**Directions for this task**
Gather all lines in the records below that include the word "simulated".

**Data**

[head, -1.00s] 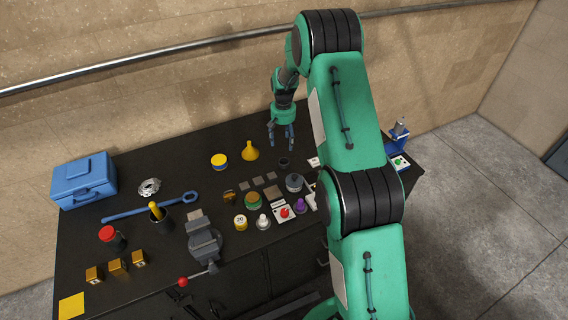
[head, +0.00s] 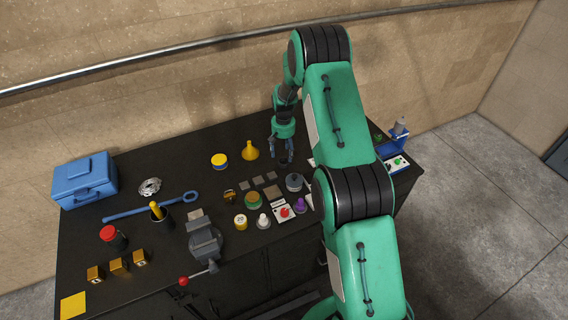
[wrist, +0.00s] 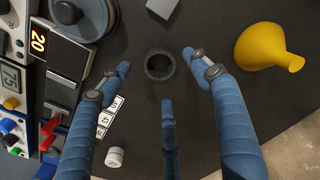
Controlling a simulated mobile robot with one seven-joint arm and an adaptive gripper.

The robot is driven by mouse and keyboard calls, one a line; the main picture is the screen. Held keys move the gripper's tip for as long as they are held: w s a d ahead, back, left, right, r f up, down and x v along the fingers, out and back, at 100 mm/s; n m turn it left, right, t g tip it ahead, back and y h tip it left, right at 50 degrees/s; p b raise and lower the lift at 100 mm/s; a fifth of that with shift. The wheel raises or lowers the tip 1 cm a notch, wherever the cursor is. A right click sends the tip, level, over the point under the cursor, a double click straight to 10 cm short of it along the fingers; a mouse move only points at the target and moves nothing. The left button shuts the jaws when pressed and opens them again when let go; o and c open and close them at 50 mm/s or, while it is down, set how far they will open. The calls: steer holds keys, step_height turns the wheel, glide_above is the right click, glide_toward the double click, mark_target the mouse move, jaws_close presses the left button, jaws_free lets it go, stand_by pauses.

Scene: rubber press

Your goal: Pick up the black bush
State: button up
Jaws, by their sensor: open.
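The black bush (wrist: 147,66) is a short dark ring standing on the dark bench top. In the wrist view it sits just beyond and between the spread fingertips of my gripper (wrist: 155,75), apart from them. My gripper is open and empty, with blue fingers. In the head view my gripper (head: 282,155) is low over the bench, right over the bush, which is mostly hidden there by the fingers.
A yellow funnel (wrist: 262,47) stands to the right of the bush in the wrist view. A grey round pot (head: 294,182), flat grey squares (head: 258,181) and a printed white card (wrist: 112,113) lie close by. A small white cylinder (wrist: 115,156) is near the card.

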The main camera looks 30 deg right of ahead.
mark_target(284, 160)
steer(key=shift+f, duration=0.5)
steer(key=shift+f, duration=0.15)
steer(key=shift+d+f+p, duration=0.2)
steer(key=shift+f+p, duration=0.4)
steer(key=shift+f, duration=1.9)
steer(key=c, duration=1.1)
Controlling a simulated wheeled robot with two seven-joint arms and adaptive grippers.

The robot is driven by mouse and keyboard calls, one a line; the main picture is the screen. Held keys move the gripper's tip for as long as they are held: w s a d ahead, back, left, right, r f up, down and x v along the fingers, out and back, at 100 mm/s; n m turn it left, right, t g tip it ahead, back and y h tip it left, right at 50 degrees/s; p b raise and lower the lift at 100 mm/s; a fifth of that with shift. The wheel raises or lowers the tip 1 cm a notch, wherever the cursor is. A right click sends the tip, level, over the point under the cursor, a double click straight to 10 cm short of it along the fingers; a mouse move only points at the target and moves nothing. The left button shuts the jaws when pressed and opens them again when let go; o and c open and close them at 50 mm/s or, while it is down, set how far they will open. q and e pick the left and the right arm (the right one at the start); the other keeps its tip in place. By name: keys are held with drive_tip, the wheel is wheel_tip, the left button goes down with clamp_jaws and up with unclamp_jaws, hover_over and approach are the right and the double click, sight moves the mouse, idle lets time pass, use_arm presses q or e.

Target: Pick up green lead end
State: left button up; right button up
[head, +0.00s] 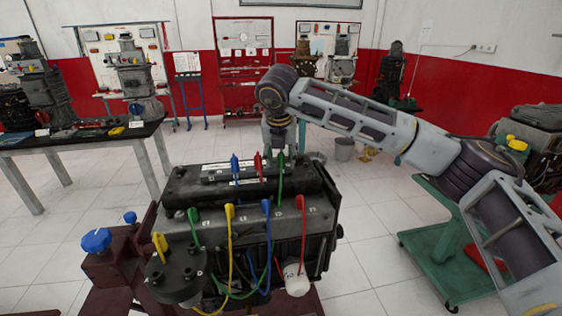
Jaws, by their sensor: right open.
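A green lead end (281,160) stands upright on the black top cover of the engine (318,215). Its green lead hangs down from it. A second green lead end (193,216) is at the front left of the engine top. My right gripper (283,149) points down right at the rear green lead end. The gripper is open, but its fingers are small and partly hidden, so I cannot tell whether they touch the lead end. My left gripper is not in view.
A blue lead end (235,164) and a red lead end (257,161) stand just left of the rear green one. Yellow and blue lead ends are on the engine front. A white cup-shaped part (296,281) hangs at the front. A green trolley (445,250) stands at right.

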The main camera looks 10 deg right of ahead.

**Result for this task**
Controlling a simulated mobile robot with one seven-joint arm and an adaptive gripper.
Controlling a simulated wheeled robot with two seven-joint arms and adaptive grippers.

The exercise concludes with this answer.